First Time Experiencing Angkor Wat | Pros and Cons

I don’t even know where to start when I think back to my week in Siem Reap, Cambodia. During the initial planning phase of my adventure, I only intended in staying three full days with Angkor Wat as a top priority. Instead, I ended up staying for six days and LOVED every second of it! It was plenty of days to see both sides of the city, without one spoiling the other!

I knew I wanted to visit Siem Reap because I really wanted to see Angkor Wat, a UNESCO World Heritage Site. Several travelers said that it’s effortless to cross the border between Thailand and Cambodia. It was a no brainer.

Border Thailand to Cambodia

I pre-booked my ticket with Giant Ibis through 12go.asia, the best website for booking or researching transportation in Asia. I also decided to apply for my visa ahead of time to save space in my passport. It was honestly SUPER easy in every sense of the way.

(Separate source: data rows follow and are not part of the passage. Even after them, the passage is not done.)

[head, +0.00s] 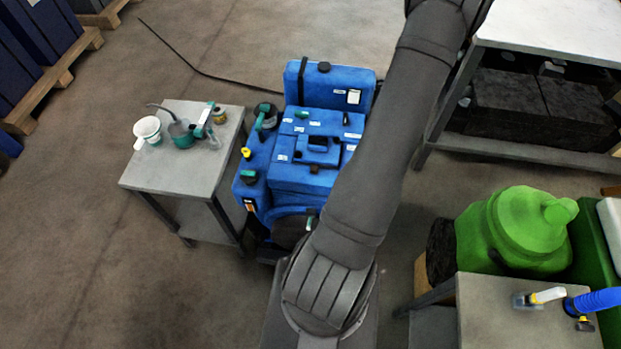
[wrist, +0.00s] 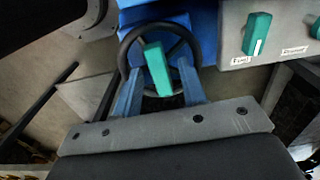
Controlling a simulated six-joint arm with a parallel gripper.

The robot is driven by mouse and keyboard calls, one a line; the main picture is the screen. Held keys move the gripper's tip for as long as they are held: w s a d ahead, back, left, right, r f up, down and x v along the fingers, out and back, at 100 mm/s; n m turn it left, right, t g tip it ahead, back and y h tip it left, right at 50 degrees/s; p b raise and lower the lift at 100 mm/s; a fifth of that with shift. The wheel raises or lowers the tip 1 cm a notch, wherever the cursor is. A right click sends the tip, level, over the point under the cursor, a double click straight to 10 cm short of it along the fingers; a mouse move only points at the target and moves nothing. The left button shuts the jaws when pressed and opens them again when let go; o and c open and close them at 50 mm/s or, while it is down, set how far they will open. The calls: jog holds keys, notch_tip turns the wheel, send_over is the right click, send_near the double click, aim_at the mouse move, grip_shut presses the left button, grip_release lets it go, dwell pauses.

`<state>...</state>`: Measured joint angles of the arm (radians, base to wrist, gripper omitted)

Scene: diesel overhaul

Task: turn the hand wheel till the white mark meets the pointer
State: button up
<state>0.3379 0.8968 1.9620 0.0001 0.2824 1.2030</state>
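The hand wheel (wrist: 124,50) is a dark ring with spokes in the upper middle of the wrist view, in front of blue machinery. A teal bar (wrist: 157,68) stands across its middle. My gripper (wrist: 160,82) points at the wheel, with one finger on each side of the bar. The fingers are apart, with gaps to the bar, so it looks open. Whether the fingertips touch the wheel I cannot tell. I make out no white mark on the rim and no pointer. In the head view the blue engine (head: 318,150) stands behind my arm, which hides its right side.
Right of the wheel, a grey panel (wrist: 232,22) carries a teal lever (wrist: 257,33) labelled Fuel, with a white line, and another teal lever. In the head view, a side table (head: 150,178) with containers stands left of the engine, and a green drum (head: 515,235) stands right.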

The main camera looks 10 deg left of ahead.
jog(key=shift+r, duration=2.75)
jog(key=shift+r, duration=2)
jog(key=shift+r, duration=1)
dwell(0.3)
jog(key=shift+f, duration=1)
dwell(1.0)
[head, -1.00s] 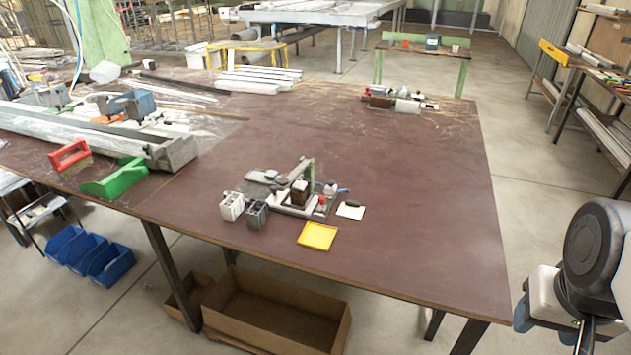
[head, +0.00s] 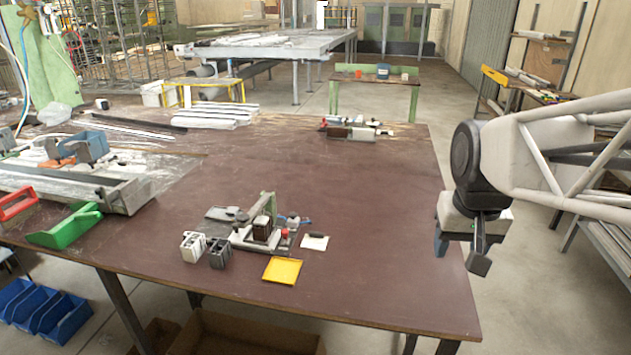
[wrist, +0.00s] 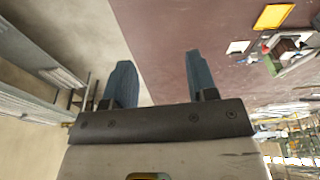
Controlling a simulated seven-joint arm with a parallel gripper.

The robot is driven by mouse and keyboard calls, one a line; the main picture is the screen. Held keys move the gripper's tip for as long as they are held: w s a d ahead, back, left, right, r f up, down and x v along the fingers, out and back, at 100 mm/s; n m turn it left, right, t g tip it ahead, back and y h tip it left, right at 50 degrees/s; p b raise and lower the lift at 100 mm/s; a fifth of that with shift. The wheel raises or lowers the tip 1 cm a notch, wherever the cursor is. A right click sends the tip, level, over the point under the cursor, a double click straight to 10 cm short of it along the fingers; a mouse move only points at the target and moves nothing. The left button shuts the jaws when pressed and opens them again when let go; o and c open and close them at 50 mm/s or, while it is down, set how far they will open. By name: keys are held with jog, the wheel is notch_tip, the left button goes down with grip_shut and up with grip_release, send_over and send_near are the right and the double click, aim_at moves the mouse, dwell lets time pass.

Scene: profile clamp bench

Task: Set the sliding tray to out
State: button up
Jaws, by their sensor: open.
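A clamp fixture (head: 262,230) with an upright green-grey lever stands on the brown table. A flat yellow tray (head: 283,270) lies in front of it, and a small white plate (head: 314,242) lies at its right. I cannot tell which of these parts is the sliding tray or how it is set. The yellow tray also shows at the top right of the wrist view (wrist: 273,16). My gripper (head: 460,250) hangs off the table's right edge, well away from the fixture. Its two blue fingers (wrist: 160,80) are apart with nothing between them.
A white block (head: 193,246) and a dark grey block (head: 219,252) stand left of the fixture. A second group of parts (head: 355,130) sits at the table's far edge. Green and red holders (head: 66,225) are at left. The table (head: 390,220) is clear between fixture and gripper.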

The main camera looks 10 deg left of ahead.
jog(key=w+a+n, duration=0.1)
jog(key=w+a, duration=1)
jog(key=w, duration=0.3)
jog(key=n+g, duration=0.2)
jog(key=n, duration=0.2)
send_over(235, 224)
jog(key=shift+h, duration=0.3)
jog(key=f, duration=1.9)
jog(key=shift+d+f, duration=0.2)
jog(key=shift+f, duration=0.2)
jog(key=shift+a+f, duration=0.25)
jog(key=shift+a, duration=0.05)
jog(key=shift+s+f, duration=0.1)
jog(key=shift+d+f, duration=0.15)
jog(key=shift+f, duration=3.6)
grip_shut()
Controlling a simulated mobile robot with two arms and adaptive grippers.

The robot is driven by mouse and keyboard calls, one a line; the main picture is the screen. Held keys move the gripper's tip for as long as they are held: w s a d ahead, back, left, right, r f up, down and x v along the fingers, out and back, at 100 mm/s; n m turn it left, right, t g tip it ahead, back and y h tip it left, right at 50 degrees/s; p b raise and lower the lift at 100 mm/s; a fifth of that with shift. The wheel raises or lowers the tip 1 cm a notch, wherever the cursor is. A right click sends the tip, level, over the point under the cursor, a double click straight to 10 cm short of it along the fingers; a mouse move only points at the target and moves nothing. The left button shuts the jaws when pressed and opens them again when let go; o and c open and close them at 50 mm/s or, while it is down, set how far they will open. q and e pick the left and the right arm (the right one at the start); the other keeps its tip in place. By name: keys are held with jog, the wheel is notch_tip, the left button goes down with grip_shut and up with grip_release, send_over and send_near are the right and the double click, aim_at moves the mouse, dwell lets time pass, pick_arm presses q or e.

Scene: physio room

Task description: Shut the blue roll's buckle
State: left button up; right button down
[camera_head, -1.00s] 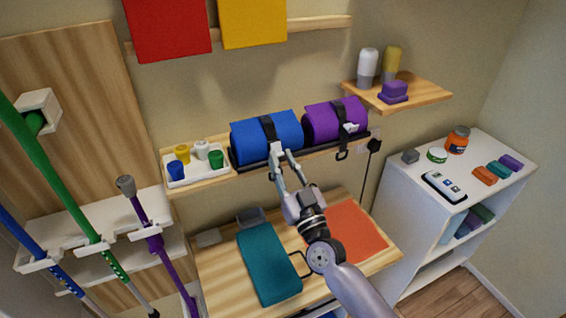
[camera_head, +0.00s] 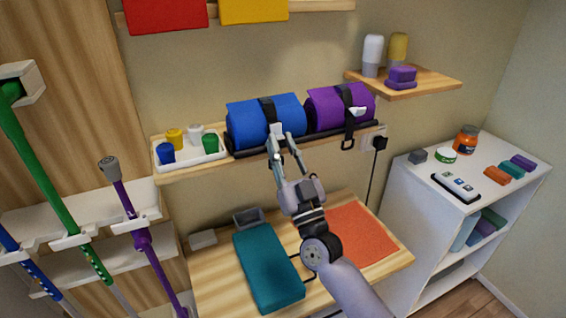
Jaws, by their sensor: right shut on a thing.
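The blue roll (camera_head: 240,121) lies on a black holder on the wall shelf, with a black strap (camera_head: 267,108) around its middle. A small pale buckle (camera_head: 275,129) shows at the front of that strap. My right gripper (camera_head: 281,148) reaches up from below, its fingertips at the buckle and the strap's lower front. It is shut on something there; the fingers hide just what, most likely the strap or buckle part. My left gripper is not in view.
The purple roll (camera_head: 325,108) with its own strap and pale buckle (camera_head: 357,111) lies close on the right. A white tray (camera_head: 190,164) with several small cups stands on the left. Below is a wooden table with a teal cushion (camera_head: 268,268) and an orange mat (camera_head: 358,235).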

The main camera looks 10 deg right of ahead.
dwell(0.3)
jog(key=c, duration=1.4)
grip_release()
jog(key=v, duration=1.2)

The journey from Bangkok to Siem Reap took about 9 hours. The bus ride was pretty uneventful with a little confusion at the border. Thankfully, Giant Ibis was there every step of the way.

Arrival into Siem Reap

Once I physically arrived into Siem Reap, I jumped in a random tuk-tuk and headed to my hostel, Onederz. This random tuk-tuk ended up being the best thing that happened. At the hostel, my tuk-tuk driver, Morl, mentioned to me that he offers tuk-tuk rides through Angkor Wat. I honestly didn’t know my plans and wanted to “wing it,” so we exchanged numbers, just in case!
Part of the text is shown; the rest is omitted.